+++ Recorded information +++
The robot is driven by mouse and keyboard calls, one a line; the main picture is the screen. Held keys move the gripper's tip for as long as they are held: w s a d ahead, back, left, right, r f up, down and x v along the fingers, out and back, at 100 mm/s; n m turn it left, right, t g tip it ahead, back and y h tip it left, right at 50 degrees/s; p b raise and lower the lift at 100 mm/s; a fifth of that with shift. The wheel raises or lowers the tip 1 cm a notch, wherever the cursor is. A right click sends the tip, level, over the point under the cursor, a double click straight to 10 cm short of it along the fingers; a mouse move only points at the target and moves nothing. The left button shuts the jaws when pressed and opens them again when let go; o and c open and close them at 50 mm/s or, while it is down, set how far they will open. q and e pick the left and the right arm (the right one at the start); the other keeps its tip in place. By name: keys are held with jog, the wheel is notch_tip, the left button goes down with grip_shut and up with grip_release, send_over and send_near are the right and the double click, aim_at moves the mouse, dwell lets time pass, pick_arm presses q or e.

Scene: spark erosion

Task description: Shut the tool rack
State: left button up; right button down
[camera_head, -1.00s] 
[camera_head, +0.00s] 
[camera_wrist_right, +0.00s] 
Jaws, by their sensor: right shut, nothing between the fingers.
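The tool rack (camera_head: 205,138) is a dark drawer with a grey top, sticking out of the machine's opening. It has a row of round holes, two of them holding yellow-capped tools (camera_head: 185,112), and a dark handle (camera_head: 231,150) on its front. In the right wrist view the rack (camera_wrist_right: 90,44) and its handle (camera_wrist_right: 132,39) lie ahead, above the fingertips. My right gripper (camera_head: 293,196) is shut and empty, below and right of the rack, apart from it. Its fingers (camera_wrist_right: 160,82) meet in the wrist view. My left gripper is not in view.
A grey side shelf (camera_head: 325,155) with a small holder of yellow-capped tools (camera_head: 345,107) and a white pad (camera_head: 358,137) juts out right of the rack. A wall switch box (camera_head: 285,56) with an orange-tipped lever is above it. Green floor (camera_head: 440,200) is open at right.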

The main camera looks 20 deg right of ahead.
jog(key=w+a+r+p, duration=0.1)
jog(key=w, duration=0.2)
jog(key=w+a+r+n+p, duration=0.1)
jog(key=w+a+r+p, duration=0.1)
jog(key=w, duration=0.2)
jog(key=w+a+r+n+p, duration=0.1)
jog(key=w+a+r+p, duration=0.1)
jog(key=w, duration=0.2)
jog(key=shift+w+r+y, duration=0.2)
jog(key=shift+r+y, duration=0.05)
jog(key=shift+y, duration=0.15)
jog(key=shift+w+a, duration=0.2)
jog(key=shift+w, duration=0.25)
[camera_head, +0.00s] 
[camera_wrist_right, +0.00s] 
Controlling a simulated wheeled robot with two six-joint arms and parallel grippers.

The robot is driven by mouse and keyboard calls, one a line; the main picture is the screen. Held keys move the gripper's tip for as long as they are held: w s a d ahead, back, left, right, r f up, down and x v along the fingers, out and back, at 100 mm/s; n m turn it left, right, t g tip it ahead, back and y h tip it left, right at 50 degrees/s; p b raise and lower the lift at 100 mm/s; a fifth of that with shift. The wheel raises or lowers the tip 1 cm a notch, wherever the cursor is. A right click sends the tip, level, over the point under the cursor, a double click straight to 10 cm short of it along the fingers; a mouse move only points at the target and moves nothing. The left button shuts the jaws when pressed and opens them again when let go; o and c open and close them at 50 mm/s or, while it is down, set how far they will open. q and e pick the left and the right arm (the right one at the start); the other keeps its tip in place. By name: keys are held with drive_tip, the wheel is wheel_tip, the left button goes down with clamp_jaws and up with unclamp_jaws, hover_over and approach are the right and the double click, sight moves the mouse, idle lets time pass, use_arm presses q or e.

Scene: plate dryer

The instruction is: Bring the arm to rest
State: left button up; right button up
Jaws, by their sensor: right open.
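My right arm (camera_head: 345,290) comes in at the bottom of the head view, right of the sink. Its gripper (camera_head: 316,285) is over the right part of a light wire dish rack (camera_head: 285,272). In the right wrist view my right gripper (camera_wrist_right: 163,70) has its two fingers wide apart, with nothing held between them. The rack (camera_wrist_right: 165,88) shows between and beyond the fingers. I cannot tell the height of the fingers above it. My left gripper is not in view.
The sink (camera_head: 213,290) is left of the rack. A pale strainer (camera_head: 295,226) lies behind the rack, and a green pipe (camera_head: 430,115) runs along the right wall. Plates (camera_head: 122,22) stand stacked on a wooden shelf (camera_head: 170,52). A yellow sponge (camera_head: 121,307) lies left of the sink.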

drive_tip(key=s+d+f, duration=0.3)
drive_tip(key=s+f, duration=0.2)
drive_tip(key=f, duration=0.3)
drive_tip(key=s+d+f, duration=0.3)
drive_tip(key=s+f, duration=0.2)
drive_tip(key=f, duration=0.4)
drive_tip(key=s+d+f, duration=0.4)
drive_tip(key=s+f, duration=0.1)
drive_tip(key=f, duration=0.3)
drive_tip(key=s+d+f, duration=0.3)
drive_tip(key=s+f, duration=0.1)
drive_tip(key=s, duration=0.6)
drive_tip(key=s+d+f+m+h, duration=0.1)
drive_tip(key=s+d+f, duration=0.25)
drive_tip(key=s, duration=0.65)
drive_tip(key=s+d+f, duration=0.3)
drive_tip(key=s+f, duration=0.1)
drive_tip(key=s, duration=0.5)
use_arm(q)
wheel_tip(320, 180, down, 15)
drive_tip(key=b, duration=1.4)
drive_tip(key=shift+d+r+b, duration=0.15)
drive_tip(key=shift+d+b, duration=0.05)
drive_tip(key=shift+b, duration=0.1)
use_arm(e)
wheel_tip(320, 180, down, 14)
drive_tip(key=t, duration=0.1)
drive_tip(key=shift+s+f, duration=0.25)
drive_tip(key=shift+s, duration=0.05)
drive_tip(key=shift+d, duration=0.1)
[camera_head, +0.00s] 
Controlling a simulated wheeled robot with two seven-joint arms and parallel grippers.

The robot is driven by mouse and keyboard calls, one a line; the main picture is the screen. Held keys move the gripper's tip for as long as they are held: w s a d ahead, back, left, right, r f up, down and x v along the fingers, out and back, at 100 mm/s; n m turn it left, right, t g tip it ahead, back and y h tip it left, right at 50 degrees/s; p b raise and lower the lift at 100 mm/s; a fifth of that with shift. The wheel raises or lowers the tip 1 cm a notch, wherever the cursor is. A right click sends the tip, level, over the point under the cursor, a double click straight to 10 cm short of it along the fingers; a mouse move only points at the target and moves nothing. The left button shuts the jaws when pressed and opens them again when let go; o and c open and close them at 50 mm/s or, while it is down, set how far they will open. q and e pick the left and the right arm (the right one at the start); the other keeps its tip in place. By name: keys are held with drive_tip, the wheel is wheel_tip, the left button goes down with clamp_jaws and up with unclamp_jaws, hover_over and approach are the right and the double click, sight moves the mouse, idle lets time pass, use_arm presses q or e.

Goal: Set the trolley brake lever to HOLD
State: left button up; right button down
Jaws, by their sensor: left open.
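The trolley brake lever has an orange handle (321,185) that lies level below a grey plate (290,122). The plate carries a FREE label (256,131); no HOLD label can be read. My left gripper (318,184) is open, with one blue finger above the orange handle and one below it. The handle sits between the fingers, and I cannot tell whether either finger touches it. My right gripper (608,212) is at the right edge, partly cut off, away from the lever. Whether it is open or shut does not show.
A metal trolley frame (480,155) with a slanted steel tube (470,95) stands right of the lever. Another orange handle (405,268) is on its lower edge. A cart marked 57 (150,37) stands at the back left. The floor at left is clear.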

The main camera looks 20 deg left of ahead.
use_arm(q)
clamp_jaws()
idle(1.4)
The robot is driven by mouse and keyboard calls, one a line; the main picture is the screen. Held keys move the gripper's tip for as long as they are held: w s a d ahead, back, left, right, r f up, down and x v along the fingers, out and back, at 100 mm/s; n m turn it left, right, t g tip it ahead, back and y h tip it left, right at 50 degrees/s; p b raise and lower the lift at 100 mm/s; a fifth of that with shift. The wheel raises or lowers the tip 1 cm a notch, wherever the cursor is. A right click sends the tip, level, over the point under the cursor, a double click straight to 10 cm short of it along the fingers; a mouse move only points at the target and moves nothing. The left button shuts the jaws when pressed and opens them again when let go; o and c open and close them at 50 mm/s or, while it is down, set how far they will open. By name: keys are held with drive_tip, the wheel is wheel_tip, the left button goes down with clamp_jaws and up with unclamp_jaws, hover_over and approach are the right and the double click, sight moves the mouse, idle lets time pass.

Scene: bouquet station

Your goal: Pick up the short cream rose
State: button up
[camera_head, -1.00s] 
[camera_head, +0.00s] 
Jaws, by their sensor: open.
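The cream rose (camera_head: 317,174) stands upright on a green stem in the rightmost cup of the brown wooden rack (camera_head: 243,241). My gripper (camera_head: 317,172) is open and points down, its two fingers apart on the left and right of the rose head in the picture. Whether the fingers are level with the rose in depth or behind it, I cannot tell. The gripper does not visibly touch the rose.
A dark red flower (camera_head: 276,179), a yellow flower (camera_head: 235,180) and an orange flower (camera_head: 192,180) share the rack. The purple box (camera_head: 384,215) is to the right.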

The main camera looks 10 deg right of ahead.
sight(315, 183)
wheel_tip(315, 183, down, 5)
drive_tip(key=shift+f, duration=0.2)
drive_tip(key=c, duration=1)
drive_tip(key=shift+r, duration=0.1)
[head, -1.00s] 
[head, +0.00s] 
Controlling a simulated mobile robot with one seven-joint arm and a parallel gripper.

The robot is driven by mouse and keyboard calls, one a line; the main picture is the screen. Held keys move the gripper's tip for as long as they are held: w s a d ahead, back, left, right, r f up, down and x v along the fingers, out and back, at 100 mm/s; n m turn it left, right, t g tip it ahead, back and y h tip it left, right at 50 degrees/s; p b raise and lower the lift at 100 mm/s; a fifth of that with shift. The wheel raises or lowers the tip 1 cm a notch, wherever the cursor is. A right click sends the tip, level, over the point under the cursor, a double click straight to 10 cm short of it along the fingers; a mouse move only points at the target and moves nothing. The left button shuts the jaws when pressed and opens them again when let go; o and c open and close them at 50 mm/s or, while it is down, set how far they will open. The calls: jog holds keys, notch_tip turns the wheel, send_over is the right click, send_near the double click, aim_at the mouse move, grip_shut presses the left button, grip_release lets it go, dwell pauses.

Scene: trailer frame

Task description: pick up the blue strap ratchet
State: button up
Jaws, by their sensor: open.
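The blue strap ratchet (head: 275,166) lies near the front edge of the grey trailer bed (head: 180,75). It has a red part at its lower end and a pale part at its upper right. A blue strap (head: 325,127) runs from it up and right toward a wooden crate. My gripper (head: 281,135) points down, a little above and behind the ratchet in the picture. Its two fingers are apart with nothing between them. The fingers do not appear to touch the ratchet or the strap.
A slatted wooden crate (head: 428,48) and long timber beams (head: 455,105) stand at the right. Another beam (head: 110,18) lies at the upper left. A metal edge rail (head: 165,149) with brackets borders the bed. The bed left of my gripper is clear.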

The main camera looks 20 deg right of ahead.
+++
### Direction
Transcribe only the trailing portion of the entries above: the line that contains "[head, +0.00s]" and each line after it.

### Answer to this problem
[head, +0.00s] 
Controlling a simulated mobile robot with one seven-joint arm and a parallel gripper.

The robot is driven by mouse and keyboard calls, one a line; the main picture is the screen. Held keys move the gripper's tip for as long as they are held: w s a d ahead, back, left, right, r f up, down and x v along the fingers, out and back, at 100 mm/s; n m turn it left, right, t g tip it ahead, back and y h tip it left, right at 50 degrees/s; p b raise and lower the lift at 100 mm/s; a fifth of that with shift. The wheel raises or lowers the tip 1 cm a notch, wherever the cursor is. A right click sends the tip, level, over the point under the cursor, a double click straight to 10 cm short of it along the fingers; a mouse move only points at the target and moves nothing. The left button shuts the jaws when pressed and opens them again when let go; o and c open and close them at 50 mm/s or, while it is down, set how far they will open. The calls: jog holds keys, notch_tip turns the wheel, send_over is the right click, send_near the double click, aim_at the mouse move, grip_shut presses the left button, grip_release lets it go, dwell pauses.

Scene: trailer frame

Task description: pick up the blue strap ratchet
State: button up
Jaws, by their sensor: open.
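The blue strap ratchet (head: 275,166) lies near the front edge of the grey trailer bed (head: 180,75). It has a red part at its lower end and a pale part at its upper right. A blue strap (head: 325,127) runs from it up and right toward a wooden crate. My gripper (head: 281,135) points down, a little above and behind the ratchet in the picture. Its two fingers are apart with nothing between them. The fingers do not appear to touch the ratchet or the strap.
A slatted wooden crate (head: 428,48) and long timber beams (head: 455,105) stand at the right. Another beam (head: 110,18) lies at the upper left. A metal edge rail (head: 165,149) with brackets borders the bed. The bed left of my gripper is clear.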

The main camera looks 20 deg right of ahead.

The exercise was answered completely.